THE EARL OF ONSLOW moved, in subsection (2), after "expiration of," to leave out "seven" and insert "fourteen." The noble Earl said: Your Lordships will remember that when we were discussing this clause on Report my noble friend Lord Lamington raised the question as to whether "seven" should not be taken out and "fourteen" put in. It was suggested that it might be left over for consideration—I think the noble and learned Lord was aware of my noble friend's point—to see whether it would not be fair to give a little longer notice than seven days. I do not think I need say more, and I beg to move.

Amendment moved— Page 18, line 2, after ("expiration of") leave out ("seven") and insert ("fourteen").—(The Earl of Onslow.)

LORD PARMOOR

My Lords, the noble Earl is right. The clause we are now discussing is a clause which the Government accepted by agreement with the noble Lord, Lord Balfour of Burleigh. I think, however, he is under a misapprehension on one point. Under Clause 17 (1) a landlord must already have had 21 days to execute works, and, therefore, the authority can only enter and exclude him after 28 days. I think that is clearly sufficient. The noble Earl knows what the difficulty is of obstruction in matters of this kind, and I would ask him not to press the Amendment.

THE EARL OF ONSLOW

My Lords, after the explanation which the noble and learned Lord has given I think my noble friend Lord Lamington will be satisfied and I will withdraw the Amendment.

Amendment, by leave, withdrawn.

Clause 27 [Special conditions]:

LORD PARMOOR

My Lords, the Amendment in my name to this clause is drafting. I beg to move.

Amendment moved— Page 27, line 34, after ("of") insert ("subsection (2) of").—(Lord Parmoor.)

On Question, Amendment agreed to.

Clause 30 [Adjustment of rents]:

LORD PARMOOR

My Lords, the Amendment in my name on this clause is drafting. I beg to move.

Amendment moved— Page 31, line 36, leave out ("the last preceding subsection") and insert ("this section").—(Lord Parmoor.)

On Question, Amendment agreed to.

Clause 34 [Supplementary contributions by county council towards housing expenses in rural districts]:

LORD PARMOOR

My Lords, the Amendment down in my name is drafting. I beg to move.

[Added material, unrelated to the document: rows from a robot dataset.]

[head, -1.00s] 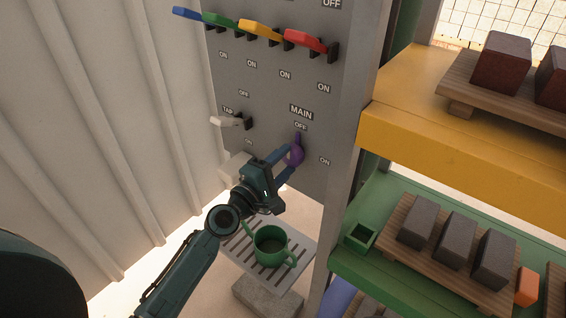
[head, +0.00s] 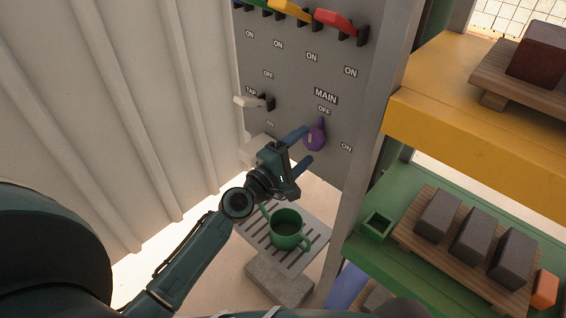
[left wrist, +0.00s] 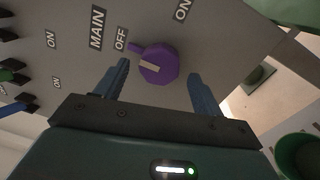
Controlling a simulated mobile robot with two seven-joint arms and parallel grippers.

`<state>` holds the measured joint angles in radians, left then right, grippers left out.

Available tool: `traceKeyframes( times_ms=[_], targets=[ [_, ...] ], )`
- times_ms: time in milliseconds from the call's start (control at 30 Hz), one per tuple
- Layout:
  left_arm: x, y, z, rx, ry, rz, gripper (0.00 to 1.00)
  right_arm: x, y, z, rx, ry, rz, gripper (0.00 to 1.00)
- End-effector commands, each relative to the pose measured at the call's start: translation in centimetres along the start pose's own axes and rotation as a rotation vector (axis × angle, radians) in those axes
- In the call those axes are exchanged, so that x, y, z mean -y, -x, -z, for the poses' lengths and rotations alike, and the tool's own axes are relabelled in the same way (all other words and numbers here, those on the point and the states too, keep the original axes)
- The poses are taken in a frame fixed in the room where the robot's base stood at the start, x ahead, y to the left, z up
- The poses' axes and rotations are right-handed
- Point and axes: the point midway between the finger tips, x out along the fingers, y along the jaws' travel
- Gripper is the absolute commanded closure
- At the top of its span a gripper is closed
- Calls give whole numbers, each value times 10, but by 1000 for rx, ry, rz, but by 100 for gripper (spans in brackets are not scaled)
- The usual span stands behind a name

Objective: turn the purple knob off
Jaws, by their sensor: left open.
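The purple knob (head: 316,138) is on the grey panel (head: 290,85) below the MAIN label, with OFF above it and ON to its lower right. Its pointed tip is turned up at the OFF mark. In the left wrist view the knob (left wrist: 158,66) also has its tip toward OFF. My left gripper (head: 303,148) is open just in front of and below the knob. Its two blue fingers stand apart with the knob showing between and beyond them in the wrist view, and they do not appear to grip it. My right gripper is not in view.
A white TAP lever (head: 252,102) is to the left, and coloured levers such as the red one (head: 334,20) are above. A green mug (head: 286,228) stands on a slotted tray (head: 255,236) below my gripper. Yellow (head: 450,122) and green (head: 365,242) shelves with blocks are at right.

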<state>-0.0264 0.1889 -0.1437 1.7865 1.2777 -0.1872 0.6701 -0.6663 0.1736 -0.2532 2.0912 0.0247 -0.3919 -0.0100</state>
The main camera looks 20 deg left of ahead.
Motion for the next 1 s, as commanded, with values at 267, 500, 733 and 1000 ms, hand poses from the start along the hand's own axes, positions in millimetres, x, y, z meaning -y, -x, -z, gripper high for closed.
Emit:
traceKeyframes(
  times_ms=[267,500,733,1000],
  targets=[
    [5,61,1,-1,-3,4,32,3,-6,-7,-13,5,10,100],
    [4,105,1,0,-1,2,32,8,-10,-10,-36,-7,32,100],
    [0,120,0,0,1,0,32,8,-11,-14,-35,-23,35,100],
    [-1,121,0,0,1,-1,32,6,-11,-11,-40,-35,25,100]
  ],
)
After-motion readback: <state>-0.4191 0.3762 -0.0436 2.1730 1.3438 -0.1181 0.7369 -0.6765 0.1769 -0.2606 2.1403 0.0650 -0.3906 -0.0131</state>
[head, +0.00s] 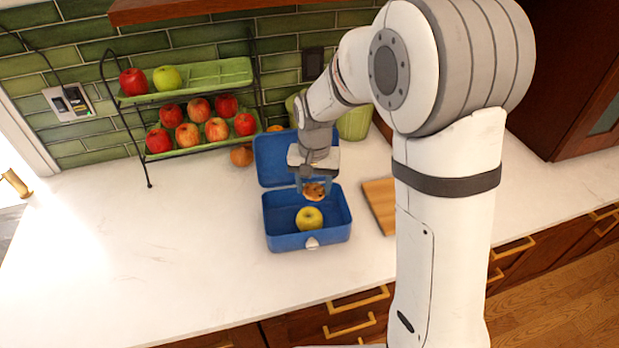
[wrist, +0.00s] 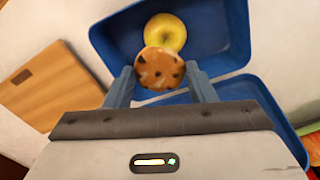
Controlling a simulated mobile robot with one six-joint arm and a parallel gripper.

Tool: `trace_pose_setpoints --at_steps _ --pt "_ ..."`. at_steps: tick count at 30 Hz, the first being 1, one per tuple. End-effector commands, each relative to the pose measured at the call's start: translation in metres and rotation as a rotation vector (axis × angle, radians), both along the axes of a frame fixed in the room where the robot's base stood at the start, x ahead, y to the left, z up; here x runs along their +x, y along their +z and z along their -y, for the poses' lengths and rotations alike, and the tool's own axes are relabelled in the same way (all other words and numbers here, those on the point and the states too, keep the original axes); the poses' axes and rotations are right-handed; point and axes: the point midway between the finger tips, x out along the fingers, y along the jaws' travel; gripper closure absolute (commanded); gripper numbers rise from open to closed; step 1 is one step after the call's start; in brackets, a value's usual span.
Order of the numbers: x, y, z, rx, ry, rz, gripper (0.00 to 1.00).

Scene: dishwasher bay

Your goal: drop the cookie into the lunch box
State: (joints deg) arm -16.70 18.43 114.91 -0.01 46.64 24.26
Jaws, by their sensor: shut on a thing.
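The cookie (head: 314,191) is round and brown with dark chips. My gripper (head: 313,186) is shut on it and holds it above the open blue lunch box (head: 283,242). In the wrist view the cookie (wrist: 160,69) sits between the two fingers of my gripper (wrist: 161,82). The lunch box (wrist: 222,32) shows beneath it there. A yellow-green apple (head: 309,218) lies in the box, in front of the cookie in the head view. The cookie partly covers the apple (wrist: 166,32) in the wrist view. The raised lid (head: 270,158) is partly hidden behind my gripper.
A two-tier rack (head: 187,97) with several apples stands at the back left against green tiles. A wooden board (head: 380,205) lies right of the box. A green canister (head: 354,124) stands behind my gripper. The white counter is clear left of the box.

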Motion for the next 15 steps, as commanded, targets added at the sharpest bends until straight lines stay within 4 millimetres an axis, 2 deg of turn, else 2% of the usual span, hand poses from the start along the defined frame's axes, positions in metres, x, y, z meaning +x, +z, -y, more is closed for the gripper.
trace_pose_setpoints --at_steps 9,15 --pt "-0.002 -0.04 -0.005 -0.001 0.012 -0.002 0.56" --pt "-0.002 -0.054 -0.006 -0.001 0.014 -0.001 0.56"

Amendment moved— Page 35, lines 10 and 11, leave out ("and the expression 'agricultural' shall be construed accordingly").—(Lord Parmoor.)

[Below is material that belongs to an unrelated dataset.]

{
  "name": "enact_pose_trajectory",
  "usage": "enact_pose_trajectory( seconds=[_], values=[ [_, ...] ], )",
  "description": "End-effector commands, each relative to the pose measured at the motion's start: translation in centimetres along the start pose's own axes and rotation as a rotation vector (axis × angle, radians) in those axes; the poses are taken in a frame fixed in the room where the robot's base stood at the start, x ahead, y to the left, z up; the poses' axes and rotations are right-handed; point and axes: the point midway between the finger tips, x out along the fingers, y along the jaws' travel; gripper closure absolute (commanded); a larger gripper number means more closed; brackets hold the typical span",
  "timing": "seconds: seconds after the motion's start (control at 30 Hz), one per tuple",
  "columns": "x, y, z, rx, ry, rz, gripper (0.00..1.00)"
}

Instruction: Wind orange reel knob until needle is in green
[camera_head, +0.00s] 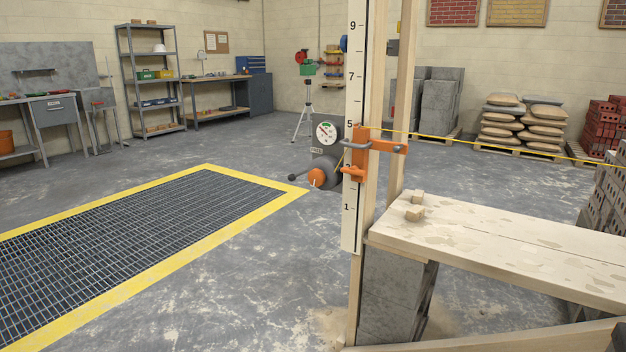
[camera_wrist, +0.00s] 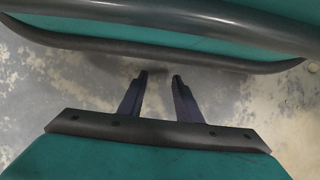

On Question, Amendment agreed to.

Clause 38:

Duty of local authority to have regard to amenities of locality, &c.

38. A local authority in preparing any proposals for the provision of houses or in taking any action under this or the principal Act shall have regard to the amenities of the locality, the beauty of the landscape or countryside and the desirability of preserving existing works of architectural, historic or artistic interest, and shall comply with such directions, if any, in that behalf as may be given to them by the Minister.

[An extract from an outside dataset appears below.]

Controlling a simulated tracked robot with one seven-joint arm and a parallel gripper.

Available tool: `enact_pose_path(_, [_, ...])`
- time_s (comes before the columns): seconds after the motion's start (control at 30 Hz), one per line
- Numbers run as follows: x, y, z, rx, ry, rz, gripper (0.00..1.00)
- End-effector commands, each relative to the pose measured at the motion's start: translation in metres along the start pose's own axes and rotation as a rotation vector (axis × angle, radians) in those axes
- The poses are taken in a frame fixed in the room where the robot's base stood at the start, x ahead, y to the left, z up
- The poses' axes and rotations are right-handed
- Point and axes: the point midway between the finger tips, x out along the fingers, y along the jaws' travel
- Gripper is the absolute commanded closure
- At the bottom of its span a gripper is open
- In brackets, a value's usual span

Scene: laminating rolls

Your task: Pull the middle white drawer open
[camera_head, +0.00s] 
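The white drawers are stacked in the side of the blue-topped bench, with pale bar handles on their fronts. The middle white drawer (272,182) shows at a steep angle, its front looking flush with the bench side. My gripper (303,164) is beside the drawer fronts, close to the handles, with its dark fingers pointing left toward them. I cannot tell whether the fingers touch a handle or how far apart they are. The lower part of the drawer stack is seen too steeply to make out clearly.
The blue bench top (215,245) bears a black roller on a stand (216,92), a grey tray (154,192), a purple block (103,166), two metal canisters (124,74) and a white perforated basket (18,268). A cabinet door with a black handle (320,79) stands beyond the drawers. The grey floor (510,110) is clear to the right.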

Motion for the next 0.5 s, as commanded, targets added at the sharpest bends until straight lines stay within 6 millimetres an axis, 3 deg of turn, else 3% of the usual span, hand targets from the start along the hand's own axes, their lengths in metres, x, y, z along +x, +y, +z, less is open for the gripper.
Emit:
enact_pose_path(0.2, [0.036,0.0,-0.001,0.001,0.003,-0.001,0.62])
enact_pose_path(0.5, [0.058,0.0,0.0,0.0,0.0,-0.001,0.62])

LORD PARMOOR moved, before "amenities of the locality," to insert "beauty of the landscape or countryside and the other." The noble and learned Lord said: My Lords, I think this Amendment meets the point raised by Lord Dynevor and at the same time clarifies the clause. It is intended to meet the point he raised in order to make the clause more clear, and it does not touch the subsequent matter which Lord Halsbury will deal with when the time comes.

Amendment moved— Page 38, line 9, at end insert ("beauty of the landscape or countryside and the other").—(Lord Parmoor.)

On Question, Amendment agreed to.

LORD PARMOOR

The next Amendment deals with the same point. I beg to move.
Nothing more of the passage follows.